What needs to be done:
Quote only the part that opens with the line containing "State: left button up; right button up" and closes with the line containing "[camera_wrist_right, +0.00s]". Keep both of those lines.

Robot task records:
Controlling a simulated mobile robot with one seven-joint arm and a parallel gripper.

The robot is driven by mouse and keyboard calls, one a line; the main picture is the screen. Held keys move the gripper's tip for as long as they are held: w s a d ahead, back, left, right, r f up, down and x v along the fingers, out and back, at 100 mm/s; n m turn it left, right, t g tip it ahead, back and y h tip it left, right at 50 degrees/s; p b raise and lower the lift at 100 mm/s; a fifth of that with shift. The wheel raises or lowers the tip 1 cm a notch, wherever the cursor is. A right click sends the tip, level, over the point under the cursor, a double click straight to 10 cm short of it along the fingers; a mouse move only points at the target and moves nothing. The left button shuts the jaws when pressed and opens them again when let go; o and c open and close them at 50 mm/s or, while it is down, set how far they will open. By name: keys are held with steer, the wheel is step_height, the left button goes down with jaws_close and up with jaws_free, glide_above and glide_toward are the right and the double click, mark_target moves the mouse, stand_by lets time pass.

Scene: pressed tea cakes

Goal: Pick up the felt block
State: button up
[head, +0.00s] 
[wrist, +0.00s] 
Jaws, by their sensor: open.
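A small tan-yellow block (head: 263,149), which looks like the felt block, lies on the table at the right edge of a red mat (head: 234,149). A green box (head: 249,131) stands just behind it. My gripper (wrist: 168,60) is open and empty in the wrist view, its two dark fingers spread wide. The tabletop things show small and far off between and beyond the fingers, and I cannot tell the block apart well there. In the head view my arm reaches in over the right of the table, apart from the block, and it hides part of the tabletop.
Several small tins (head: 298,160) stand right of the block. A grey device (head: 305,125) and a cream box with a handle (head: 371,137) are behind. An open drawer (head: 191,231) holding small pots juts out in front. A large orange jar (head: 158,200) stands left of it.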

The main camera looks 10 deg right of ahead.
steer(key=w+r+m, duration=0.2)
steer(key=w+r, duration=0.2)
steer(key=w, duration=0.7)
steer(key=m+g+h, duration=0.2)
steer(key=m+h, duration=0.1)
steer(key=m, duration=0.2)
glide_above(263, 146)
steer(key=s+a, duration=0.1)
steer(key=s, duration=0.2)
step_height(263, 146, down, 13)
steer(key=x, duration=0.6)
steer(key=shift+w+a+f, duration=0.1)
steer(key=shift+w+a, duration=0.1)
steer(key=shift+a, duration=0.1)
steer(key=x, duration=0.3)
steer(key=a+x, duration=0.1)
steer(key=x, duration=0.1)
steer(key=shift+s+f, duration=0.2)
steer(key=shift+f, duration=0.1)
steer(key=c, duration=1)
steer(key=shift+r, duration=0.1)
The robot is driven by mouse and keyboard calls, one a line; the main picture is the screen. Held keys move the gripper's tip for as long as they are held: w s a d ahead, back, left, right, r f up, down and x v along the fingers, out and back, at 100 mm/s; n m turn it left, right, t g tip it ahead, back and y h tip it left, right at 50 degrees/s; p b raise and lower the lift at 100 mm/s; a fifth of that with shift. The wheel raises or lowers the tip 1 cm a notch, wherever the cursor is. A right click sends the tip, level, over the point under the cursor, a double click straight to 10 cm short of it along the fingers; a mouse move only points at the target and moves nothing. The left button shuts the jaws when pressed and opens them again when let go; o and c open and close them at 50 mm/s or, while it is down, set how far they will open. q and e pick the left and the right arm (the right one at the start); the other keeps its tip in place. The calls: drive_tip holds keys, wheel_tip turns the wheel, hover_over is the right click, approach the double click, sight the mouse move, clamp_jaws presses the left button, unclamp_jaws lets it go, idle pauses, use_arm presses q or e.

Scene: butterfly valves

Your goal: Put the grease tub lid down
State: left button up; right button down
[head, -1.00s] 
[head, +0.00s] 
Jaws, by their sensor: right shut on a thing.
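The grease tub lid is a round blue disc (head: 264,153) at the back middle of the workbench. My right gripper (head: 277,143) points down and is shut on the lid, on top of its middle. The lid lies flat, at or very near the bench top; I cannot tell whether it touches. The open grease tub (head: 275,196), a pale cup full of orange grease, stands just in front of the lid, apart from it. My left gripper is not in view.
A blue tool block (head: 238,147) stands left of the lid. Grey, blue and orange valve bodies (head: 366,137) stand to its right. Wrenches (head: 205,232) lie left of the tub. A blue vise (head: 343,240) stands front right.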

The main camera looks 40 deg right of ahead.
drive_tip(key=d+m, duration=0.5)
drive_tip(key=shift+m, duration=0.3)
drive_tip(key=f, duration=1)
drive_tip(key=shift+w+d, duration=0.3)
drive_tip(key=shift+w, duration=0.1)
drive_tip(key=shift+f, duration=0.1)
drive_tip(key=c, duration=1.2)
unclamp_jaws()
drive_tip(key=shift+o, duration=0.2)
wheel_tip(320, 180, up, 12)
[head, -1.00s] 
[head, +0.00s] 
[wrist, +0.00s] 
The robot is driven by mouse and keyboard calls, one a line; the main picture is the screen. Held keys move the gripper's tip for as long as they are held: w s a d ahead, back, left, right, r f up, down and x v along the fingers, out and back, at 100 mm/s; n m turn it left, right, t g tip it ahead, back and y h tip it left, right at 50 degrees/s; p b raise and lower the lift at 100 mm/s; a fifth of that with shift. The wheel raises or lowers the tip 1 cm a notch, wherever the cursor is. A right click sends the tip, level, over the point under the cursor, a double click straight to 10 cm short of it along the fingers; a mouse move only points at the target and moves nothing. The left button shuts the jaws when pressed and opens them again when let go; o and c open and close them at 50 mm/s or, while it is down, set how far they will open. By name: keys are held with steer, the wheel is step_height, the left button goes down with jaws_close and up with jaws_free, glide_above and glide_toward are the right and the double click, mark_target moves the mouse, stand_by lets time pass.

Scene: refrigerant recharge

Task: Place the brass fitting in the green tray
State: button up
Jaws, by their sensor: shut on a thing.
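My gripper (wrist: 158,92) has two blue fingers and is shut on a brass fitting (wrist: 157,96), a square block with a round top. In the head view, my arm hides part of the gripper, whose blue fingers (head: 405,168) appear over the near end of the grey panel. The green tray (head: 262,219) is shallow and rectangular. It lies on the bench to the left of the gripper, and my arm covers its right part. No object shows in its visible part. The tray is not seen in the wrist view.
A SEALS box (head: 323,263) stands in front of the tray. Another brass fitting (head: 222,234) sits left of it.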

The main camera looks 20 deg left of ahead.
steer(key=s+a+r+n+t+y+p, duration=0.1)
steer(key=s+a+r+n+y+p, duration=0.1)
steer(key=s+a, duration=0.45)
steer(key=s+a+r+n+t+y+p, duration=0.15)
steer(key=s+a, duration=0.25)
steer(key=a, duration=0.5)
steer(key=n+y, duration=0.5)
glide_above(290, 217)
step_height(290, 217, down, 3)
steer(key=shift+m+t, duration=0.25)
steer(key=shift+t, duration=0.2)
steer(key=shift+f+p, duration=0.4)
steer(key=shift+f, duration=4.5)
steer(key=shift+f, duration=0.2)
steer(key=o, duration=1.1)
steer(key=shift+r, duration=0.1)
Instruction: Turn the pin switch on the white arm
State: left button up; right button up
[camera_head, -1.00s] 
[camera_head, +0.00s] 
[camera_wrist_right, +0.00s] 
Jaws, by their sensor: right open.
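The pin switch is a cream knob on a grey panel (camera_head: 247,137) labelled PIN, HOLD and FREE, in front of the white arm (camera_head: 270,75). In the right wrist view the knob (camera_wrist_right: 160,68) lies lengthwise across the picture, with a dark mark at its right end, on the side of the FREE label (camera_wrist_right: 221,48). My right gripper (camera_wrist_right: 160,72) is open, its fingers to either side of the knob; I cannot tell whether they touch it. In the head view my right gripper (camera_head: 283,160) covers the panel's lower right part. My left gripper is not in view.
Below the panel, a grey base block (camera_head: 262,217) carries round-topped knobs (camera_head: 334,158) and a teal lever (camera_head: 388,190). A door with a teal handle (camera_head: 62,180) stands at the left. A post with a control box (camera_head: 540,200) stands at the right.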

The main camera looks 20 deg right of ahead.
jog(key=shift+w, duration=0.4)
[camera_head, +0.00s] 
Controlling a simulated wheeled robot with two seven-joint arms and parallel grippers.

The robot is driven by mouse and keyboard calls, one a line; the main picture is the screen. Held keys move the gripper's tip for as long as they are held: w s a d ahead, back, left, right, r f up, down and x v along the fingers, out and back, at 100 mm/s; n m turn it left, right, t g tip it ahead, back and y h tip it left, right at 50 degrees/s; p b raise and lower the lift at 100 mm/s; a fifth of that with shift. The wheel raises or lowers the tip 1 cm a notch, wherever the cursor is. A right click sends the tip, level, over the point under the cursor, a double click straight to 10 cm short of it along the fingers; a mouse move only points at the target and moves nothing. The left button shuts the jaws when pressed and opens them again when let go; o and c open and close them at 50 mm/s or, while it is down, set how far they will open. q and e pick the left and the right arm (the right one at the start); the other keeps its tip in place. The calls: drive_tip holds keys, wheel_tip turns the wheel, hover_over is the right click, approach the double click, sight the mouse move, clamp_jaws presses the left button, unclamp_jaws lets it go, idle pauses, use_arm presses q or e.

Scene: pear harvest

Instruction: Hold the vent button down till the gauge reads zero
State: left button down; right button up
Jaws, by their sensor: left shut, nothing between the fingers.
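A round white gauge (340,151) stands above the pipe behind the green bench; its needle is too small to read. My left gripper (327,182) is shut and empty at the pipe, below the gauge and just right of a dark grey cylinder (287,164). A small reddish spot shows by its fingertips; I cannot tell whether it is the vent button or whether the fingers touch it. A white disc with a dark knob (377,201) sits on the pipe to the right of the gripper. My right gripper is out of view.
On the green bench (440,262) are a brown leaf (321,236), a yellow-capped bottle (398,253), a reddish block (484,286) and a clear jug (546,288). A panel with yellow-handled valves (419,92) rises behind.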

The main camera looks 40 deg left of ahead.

Reply to the task:
State: left button up; right button up
[camera_head, -1.00s] 
[camera_head, +0.00s] 
[camera_wrist_right, +0.00s] 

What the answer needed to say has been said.